Task directions
Reproduce the listing below in full and without alteration, apart from its pictures.

- - - - -

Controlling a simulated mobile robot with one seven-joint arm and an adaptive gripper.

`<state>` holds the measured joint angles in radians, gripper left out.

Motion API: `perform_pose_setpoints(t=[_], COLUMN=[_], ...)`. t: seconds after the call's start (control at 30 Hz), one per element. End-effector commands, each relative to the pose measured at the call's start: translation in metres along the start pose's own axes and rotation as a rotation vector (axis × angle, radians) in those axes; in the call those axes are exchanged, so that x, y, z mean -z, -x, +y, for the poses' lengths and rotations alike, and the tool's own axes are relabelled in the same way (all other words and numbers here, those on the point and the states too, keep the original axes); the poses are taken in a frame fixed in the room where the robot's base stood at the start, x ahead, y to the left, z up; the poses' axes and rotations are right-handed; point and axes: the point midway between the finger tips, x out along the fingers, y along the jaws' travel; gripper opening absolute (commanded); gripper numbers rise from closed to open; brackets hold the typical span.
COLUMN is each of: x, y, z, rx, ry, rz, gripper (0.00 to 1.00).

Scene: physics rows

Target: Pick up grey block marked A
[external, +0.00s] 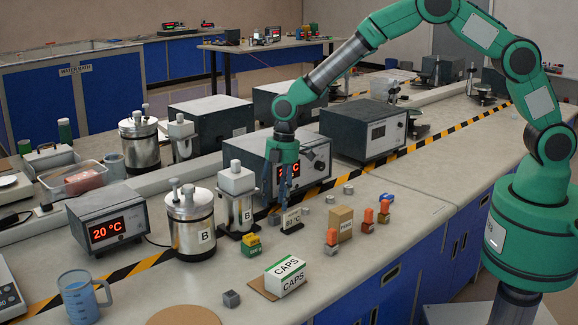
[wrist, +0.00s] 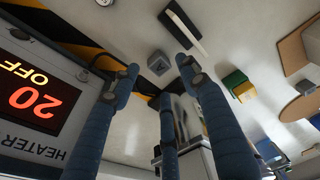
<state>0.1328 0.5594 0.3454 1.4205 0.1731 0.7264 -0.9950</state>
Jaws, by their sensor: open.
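A small grey block (wrist: 158,62) with a dark mark that looks like an A lies on the bench in the wrist view, beyond my fingertips and between them in the picture. A small grey block in the external view (external: 275,219), left of the small sign, appears to be the same one; its mark is not readable there. My gripper (external: 283,192) points down above the bench in front of the heater. Its blue fingers are spread apart and empty in the wrist view (wrist: 158,76). I see no contact with the block.
The heater (wrist: 35,100) stands close on one side. A small upright sign (external: 292,220), yellow-green blocks (external: 251,245) and a metal vessel marked B (external: 237,200) are near. Other grey blocks, a brown box (external: 340,223) and a CAPS carton (external: 285,276) stand around. Striped tape (external: 400,152) crosses the bench.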

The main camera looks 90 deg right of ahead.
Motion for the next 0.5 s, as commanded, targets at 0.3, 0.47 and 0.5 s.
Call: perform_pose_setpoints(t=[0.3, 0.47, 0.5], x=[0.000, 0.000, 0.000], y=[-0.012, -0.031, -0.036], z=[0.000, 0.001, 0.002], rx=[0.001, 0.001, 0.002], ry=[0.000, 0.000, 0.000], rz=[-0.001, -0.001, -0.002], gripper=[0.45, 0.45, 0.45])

- - - - -

Final answer
Controlling a simulated mobile robot with one seven-joint arm and an adaptive gripper.

`<state>` holds the measured joint angles in radians, gripper left out.

Motion API: `perform_pose_setpoints(t=[_], COLUMN=[_], ...)`. t: seconds after the call's start (control at 30 Hz), one per element. End-effector commands, each relative to the pose measured at the call's start: translation in metres along the start pose's own axes and rotation as a rotation vector (axis × angle, radians) in those axes; in the call those axes are exchanged, so that x, y, z mean -z, -x, +y, for the poses' lengths and rotations alike, and the tool's own axes are relabelled in the same way (all other words and numbers here, those on the point and the states too, keep the original axes); the poses are taken in a frame fixed in the room where the robot's base stood at the start, x ahead, y to the left, z up; the poses' axes and rotations are right-handed; point and axes: the point midway between the finger tips, x out along the fingers, y along the jaws' travel; gripper opening absolute (commanded); gripper numbers rise from closed to open; brackets hold the typical span.
COLUMN is each of: x, y, z, rx, ry, rz, gripper (0.00 to 1.00).

Scene: physics rows

Target: Pick up grey block marked A
[external, +0.00s] 
[wrist, +0.00s] 
<state>0.1328 0.5594 0.3454 1.4205 0.1731 0.7264 -0.9950</state>
Jaws, by their sensor: open.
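A small grey block (wrist: 158,62) with a dark mark that looks like an A lies on the bench in the wrist view, beyond my fingertips and between them in the picture. A small grey block in the external view (external: 275,219), left of the small sign, appears to be the same one; its mark is not readable there. My gripper (external: 283,192) points down above the bench in front of the heater. Its blue fingers are spread apart and empty in the wrist view (wrist: 158,76). I see no contact with the block.
The heater (wrist: 35,100) stands close on one side. A small upright sign (external: 292,220), yellow-green blocks (external: 251,245) and a metal vessel marked B (external: 237,200) are near. Other grey blocks, a brown box (external: 340,223) and a CAPS carton (external: 285,276) stand around. Striped tape (external: 400,152) crosses the bench.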

The main camera looks 90 deg right of ahead.
Motion for the next 0.5 s, as commanded, targets at 0.3, 0.47 and 0.5 s.
Call: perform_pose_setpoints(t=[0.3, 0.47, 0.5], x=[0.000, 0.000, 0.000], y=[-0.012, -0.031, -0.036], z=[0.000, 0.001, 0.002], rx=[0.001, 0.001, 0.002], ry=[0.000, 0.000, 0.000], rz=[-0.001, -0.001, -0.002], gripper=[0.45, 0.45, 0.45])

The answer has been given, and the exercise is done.